旭日旗問題、やらなきゃよかったことをなぜやるのか

韓国が「旭日旗」の掲揚を許容

 海上自衛隊護衛艦「はまぎり」が多国間訓練に参加するため釜山港に入港したとニュースに出ていました。NHKのニュースを見ると艦尾に自衛艦旗が掲揚されていました。

 2018年に韓国で行われた国際観艦式では韓国側から自衛艦旗を掲揚しないように要請されたので海上自衛隊は参加を辞退しましたが今回はそういうことはなかったということです。

旭日旗キャンペーン

 こんなブログにたどり着く方なら先刻ご承知でしょうが韓国で自衛艦旗としても使われている旭日旗が「軍国主義の象徴」として批判されだしたのは2011年のサッカー日韓戦で韓国のキ・ソンヨン選手がサルの真似をして日本を侮辱したとして問題になった時、その選手が「会場に旭日旗があったのに憤慨してやった」と言い訳してからです。

 この経緯についてWikipediaを見たら資料源を付けてうまくまとめてありました。そっちを見た方がいいでしょうね。

 韓国選手がその場しのぎの言い訳に使ったということは当時でも旭日旗に対する反感はあったのでしょうが「軍国主義の象徴」として大々的に反発しだしたのはこの事件が契機になったのは明らかです。僕らは歴史が作られる現場を目撃することができました。

旭日旗に反対してなにをしたかったのか

 さて、韓国で行われている旭日旗軍国主義の象徴だと非難するキャンペーンが深く考えて始められたものとは思えません。そうだとすればあまりにもずさんです。単にキ・ソンヨン選手の行動を正当化するため、あるいは反日闘士としてもちあげるために旭日旗軍国主義の象徴だと「難癖」を付け始めたにすぎません。

 キャンペーンを始めた人たちは旭日旗の意匠をこの世からなくすことを目指しているのかもしれませんが、自衛隊でも旭日旗が使われ、在日米軍でも日本を象徴する意匠として使われ、一般社会でも軍国主義とは無関係に広く使われていることを知っていてキャンペーンを始めたんでしょうか。どうも知っていたとは思えません。

 旭日旗を非難しても自衛隊が隊旗として旭日旗の使用をやめるはずもなく、朝日新聞が社旗を変えることもないでしょう(いや、朝日新聞なら社旗を変えるかもしれません。「旭日旗は右翼が使っている」と指摘した記事を書きましたからね)。いかに韓国と親和性のある日本の左翼でも「韓国が嫌がっているから旭日旗を廃止しよう」などとは大っぴらには言えないでしょう。

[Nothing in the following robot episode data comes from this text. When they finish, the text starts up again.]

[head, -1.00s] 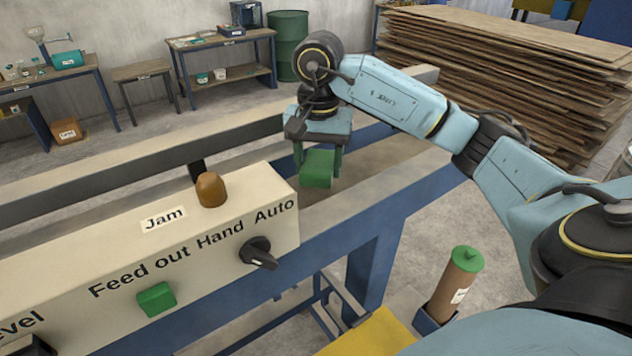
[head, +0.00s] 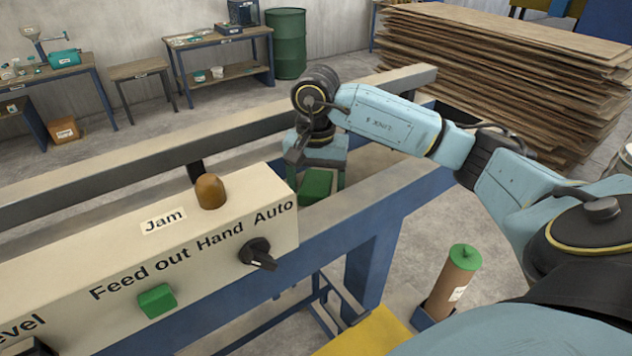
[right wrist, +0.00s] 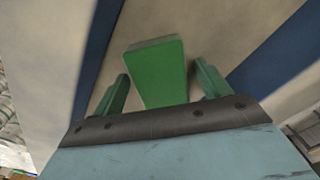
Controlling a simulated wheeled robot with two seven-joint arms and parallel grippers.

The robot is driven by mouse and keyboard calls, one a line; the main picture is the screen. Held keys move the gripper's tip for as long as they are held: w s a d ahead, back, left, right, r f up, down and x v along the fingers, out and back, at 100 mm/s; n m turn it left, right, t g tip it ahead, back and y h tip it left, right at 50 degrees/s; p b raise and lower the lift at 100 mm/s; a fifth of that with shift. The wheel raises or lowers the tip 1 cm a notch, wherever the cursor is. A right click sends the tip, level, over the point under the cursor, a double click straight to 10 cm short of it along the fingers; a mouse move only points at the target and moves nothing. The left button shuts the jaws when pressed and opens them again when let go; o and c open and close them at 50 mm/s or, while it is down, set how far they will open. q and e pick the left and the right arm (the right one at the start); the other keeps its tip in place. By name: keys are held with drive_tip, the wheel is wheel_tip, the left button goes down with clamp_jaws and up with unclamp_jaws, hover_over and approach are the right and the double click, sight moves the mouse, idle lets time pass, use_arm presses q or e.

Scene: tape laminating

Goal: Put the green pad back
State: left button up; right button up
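The green pad (head: 317,184) is a small block at the right end of the control box, low over the pale top of the machine frame. It also shows in the right wrist view (right wrist: 157,70), with the pale surface and blue strips behind it. My right gripper (head: 318,180) points down over the pad, with one green finger on each side. In the right wrist view, the fingers (right wrist: 162,80) stand apart, with narrow gaps between them and the pad. The pad's underside is hidden, so I cannot tell if it touches the surface. My left gripper is out of view.
The control box (head: 100,250) with an amber dome (head: 210,190), a black knob (head: 258,254) and a green button (head: 157,300) stands close to the left of my gripper. A brown cylinder with a green top (head: 455,285) stands in front. Stacked boards (head: 490,80) lie behind.

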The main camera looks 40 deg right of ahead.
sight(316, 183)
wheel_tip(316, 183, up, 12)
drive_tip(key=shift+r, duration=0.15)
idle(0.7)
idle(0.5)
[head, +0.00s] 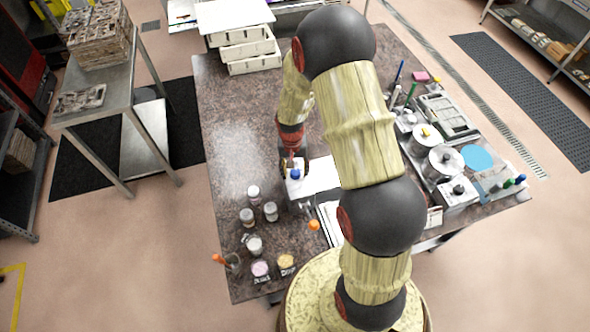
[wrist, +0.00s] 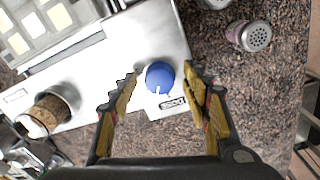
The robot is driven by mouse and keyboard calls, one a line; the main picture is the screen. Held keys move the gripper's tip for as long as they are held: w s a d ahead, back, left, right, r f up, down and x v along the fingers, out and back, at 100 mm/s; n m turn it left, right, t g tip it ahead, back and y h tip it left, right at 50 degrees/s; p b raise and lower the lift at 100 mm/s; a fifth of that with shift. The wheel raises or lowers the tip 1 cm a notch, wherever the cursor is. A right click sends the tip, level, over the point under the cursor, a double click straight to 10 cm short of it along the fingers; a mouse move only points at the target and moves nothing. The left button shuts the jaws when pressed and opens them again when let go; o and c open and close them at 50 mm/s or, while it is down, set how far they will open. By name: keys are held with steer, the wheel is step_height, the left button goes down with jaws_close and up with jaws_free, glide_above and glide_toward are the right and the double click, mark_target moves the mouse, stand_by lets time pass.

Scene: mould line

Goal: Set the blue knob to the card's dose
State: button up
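The blue knob (wrist: 160,77) sits on a pale metal panel (wrist: 150,40) beside a label reading DOSE. A small white mark shows on the knob's lower edge in the wrist view. The knob also shows in the head view (head: 295,174), under the end of my arm. My gripper (wrist: 161,74) is open, with one fingertip on each side of the knob in the wrist view; a gap shows on both sides, and I cannot tell its height above the knob. In the head view my gripper (head: 293,165) is partly hidden by the arm. I cannot make out a readable dose card.
A shaker with a holed lid (wrist: 250,36) is at the right. Several jars (head: 270,211) stand on the speckled table (head: 225,110).

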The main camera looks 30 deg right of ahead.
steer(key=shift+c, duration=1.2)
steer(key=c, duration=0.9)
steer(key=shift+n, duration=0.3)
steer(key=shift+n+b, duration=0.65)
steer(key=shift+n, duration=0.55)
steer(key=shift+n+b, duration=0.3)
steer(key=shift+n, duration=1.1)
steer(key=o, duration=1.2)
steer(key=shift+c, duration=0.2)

 こうなると反旭日旗キャンペーンは日韓関係をこじらせる効果があるだけということになります。関係をこじらせることそのものが目的なら意味はありました。現に2018年の国際観艦式に日本は参加しませんでした。

 でも実利はねえ・・・旭日旗が絶滅したとしても韓国にとって何の得があるんでしょうか。日本に嫌がらせができるという自己満足でしょうか。

見通し

 韓国は大統領が国民の力のユン大統領になってから無駄な反日運動はしなくなるでしょう。

 今回の護衛艦の訓練参加で韓国人がまともなら旭日の意匠が日本で軍国主義と無関係に普通に使われていることが知られるようになればキャンペーンのようなことはしなくなるかもしれません。日の丸が嫌だと思う韓国人はたくさんいるでしょうが反日の丸キャンペーンをしないんですからね。

 隣国との関係が悪くなって良いことはありませんから旭日旗問題も有名な呪いの鉄杭のように消えてくれることを願いたいものです。

 1990年代に流行り始めた慰安婦問題も沈静化しつつあります。最近では「20万人の少女が拉致された」という荒唐無稽な話を耳にすることなくなりました。実態が知られるにつれて落ち着くべきところに落ち着くんじゃないでしょうか。日韓関係悪化の新たなネタが生まれるかもしれませんが事態はだんだん良くなるかもしれません。

本当?の軍国主義の象徴

 旭日旗は軍隊用の国旗として採用されたにすぎず軍隊そのものの象徴ですらなく、旭日の意匠は千歳あめ大漁旗にも使われています。これを考えるとドイツの鉄十字よりも軍隊や軍国主義との関係すら薄いんじゃないでしょうか。国旗のバリエーションのようなものですから海上自衛隊は海軍旗をそのまま使っていますし陸上自衛隊連隊旗は光線が16本から8本に減っていますが旭日の意匠です。

 意匠としての軍国主義の象徴といえば旭日旗ではなく旧軍の五芒星じゃないでしょうか。星が陸軍、錨が海軍のシンボルでしたからね。陸上自衛隊が旧軍が使っていた五芒星の代わりに桜を使っているということは旧軍との関係を断つためなのかもしれません。